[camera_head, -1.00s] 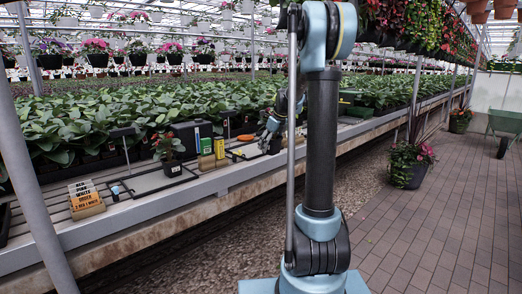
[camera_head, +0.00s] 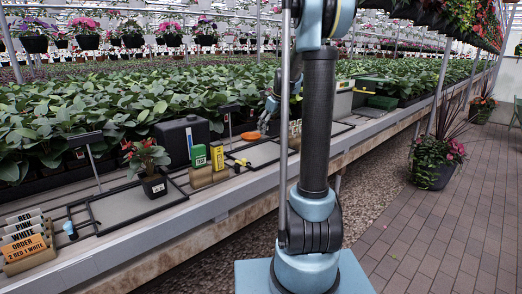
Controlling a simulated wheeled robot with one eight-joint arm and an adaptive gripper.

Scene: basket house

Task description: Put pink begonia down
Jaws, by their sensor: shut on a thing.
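My gripper (camera_head: 264,126) is low over the bench, by the far right part of the grey framed mat (camera_head: 262,153), partly behind my arm column. Its fingers are small and dark in the head view. It is shut on something, but the held thing is hidden or too small to make out; no pink begonia shows clearly at the fingers. A potted plant with reddish flowers and green leaves, in a black pot (camera_head: 154,187), stands upright on the left framed mat (camera_head: 118,206), well left of my gripper.
Green and yellow boxes (camera_head: 217,156), a black box (camera_head: 181,139) and an orange item (camera_head: 250,136) are between the plant and my gripper. Leafy plants fill the bench behind. The brick path (camera_head: 420,235) is at right.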

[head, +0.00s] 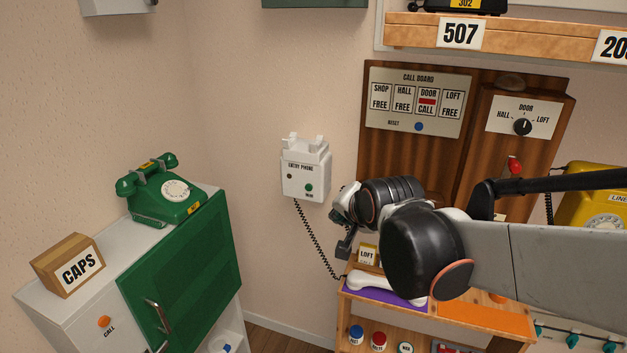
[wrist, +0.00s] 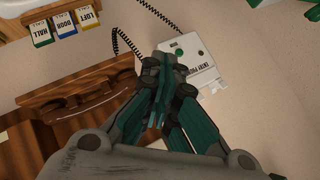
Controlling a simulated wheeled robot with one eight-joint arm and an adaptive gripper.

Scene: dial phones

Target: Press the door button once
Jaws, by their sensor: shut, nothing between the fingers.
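The white entry phone (head: 305,170) hangs on the wall in the head view, with a green button (head: 309,188) low on its face; the small label by the button is too blurred to read. The phone (wrist: 205,68) and green button (wrist: 179,53) also show upside down in the wrist view, partly behind my fingers. My gripper (head: 343,248) is shut and empty, to the right of and below the phone in the head view. Its fingers (wrist: 158,75) appear just beside the phone in the wrist view; I cannot tell the distance, and no contact is clear.
The call board (head: 417,101) shows DOOR CALL in red. The white handset (head: 385,286) lies on the purple shelf mat, its coiled cord (head: 315,238) running up to the phone. A LOFT card (head: 367,254) stands nearby. A green dial phone (head: 161,190) sits on the left cabinet.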

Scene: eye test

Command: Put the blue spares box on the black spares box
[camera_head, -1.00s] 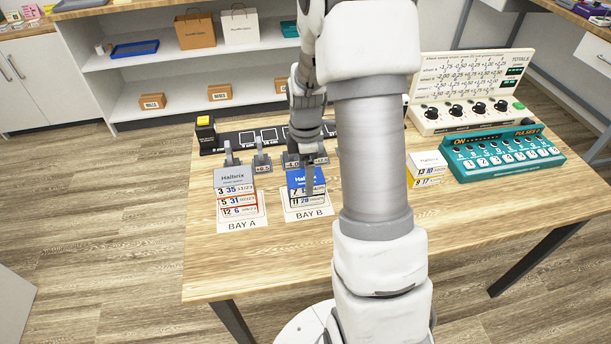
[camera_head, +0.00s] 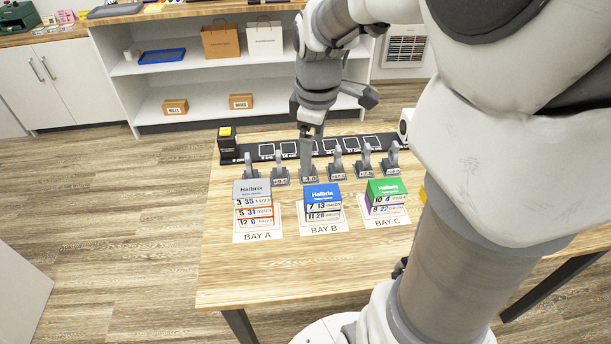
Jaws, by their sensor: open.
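The blue-topped box (camera_head: 321,194) marked Halbrix is the top of a stack on the BAY B card, with number labels on its front. Under it is another box (camera_head: 323,215) with a label row reading 11 28; its dark edging may be black, but I cannot tell surely. My gripper (camera_head: 311,129) is open, behind and above this stack in the picture, apart from the boxes, near the grey upright pieces. Its fingers are small and partly seen edge-on. I see nothing between them.
A grey-topped stack (camera_head: 253,205) stands on BAY A and a green-topped stack (camera_head: 386,195) on BAY C. A row of grey uprights (camera_head: 336,168) and a black strip (camera_head: 350,147) lie behind. The table front (camera_head: 290,280) is clear. My arm hides the table's right side.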

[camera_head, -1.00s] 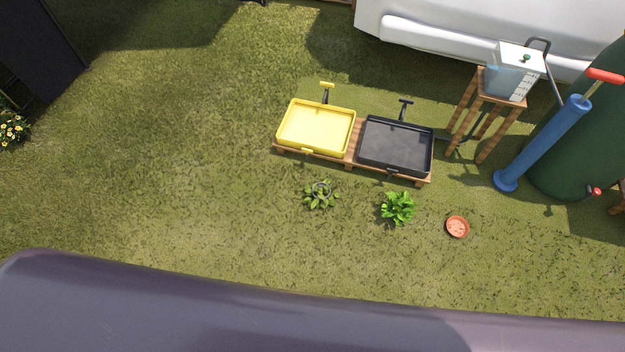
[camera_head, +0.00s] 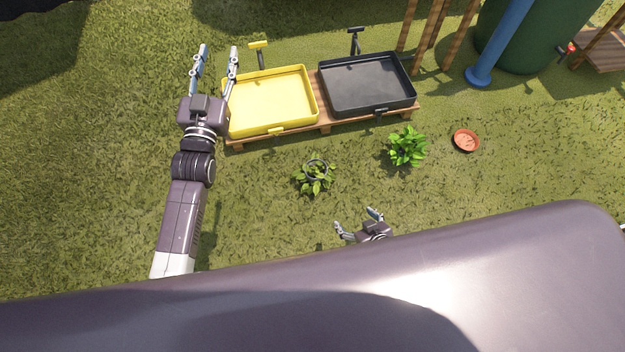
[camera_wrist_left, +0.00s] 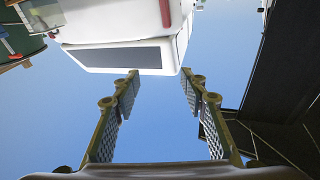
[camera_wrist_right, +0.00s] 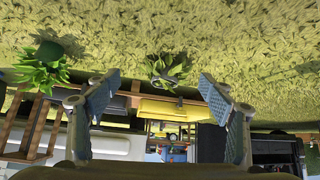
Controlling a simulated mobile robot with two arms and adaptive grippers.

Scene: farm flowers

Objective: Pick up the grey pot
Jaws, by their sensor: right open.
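The grey pot (camera_head: 318,163) stands on the grass with leafy green stems around its grey rim. It also shows in the right wrist view, where the plant (camera_wrist_right: 166,68) sits beyond the fingertips, roughly between them. My right gripper (camera_head: 356,217) is open and empty, below and slightly right of the pot in the head view, apart from it. My left gripper (camera_head: 219,52) is open and empty, raised at the left side of the yellow tray. In the left wrist view its spread fingers (camera_wrist_left: 161,76) point at sky and a white vehicle.
A bright green plant (camera_head: 407,146) stands right of the pot, and a terracotta saucer (camera_head: 466,140) lies farther right. A yellow tray (camera_head: 272,130) and a black tray (camera_head: 367,84) rest on a wooden pallet (camera_head: 325,127) behind. Grass around the pot is open.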

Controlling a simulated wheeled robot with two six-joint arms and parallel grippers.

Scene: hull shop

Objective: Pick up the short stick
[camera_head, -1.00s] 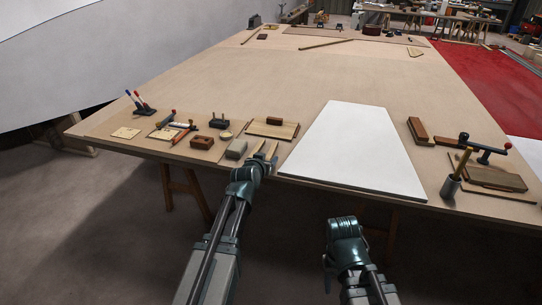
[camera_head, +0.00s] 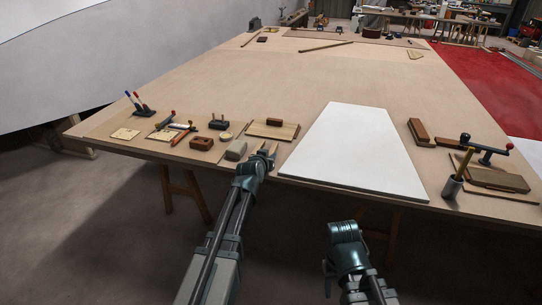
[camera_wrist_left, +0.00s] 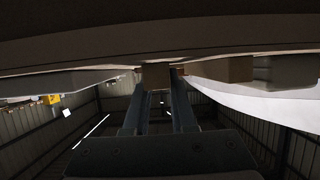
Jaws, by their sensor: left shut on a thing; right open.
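My left gripper (camera_head: 264,153) is at the table's near edge, between a grey block and the white panel. It also shows in the left wrist view (camera_wrist_left: 158,76), with its two fingers shut on a small brown piece, which I take as the short stick (camera_wrist_left: 156,75). The table surface lies close along the stick; I cannot tell whether they touch. In the head view, narrow tan pieces show at the fingertips, partly hidden by the gripper. My right gripper (camera_head: 343,240) is open, in front of the table and away from everything; its fingertips are hardly visible.
The grey block (camera_head: 236,149) is just left of my left gripper. A wooden float (camera_head: 286,131) lies behind it. The white panel (camera_head: 355,150) lies to the right. The table's middle (camera_head: 250,85) is clear.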

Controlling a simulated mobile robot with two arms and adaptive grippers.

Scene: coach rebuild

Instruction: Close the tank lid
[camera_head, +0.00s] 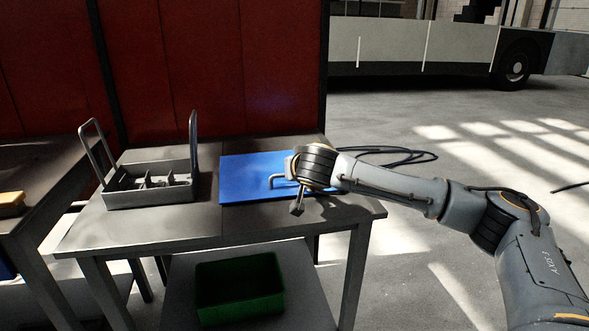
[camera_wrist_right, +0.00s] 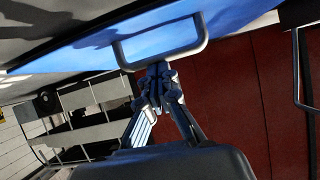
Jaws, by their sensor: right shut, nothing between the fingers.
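The tank lid seems to be the blue panel (camera_head: 240,178) on the right part of the metal table; it looks flat, but I cannot tell how far it is closed. A grey bar handle (camera_head: 273,181) is on its right part, partly behind my right wrist. In the right wrist view the blue panel (camera_wrist_right: 85,55) fills the top, with its U-shaped handle (camera_wrist_right: 202,40) facing my right gripper (camera_wrist_right: 157,72). The fingers are together and empty, their tips close to the handle bar; I cannot tell if they touch. My left gripper is out of view.
A grey compartment tray (camera_head: 150,196) with two upright handles stands on the table's left. A green bin (camera_head: 240,290) sits on the lower shelf. Black cable (camera_head: 400,155) lies behind the table. Red panels (camera_head: 210,70) stand behind. Floor to the right is open.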

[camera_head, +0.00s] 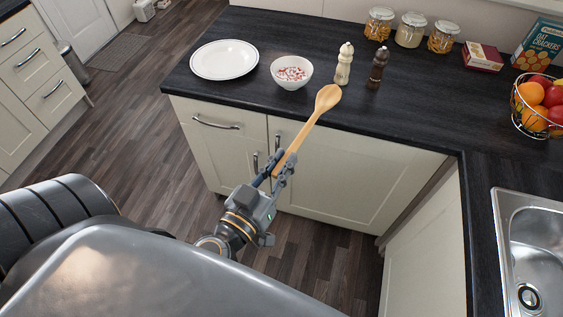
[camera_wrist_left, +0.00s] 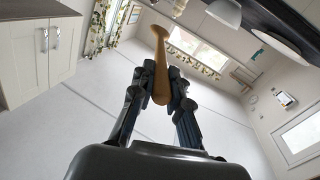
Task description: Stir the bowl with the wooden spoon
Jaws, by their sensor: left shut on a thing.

**Problem details:** Extract every line above containing the word "Scene".

**Completed exercise:**
Scene: basket house
Scene: dial phones
Scene: eye test
Scene: farm flowers
Scene: hull shop
Scene: coach rebuild

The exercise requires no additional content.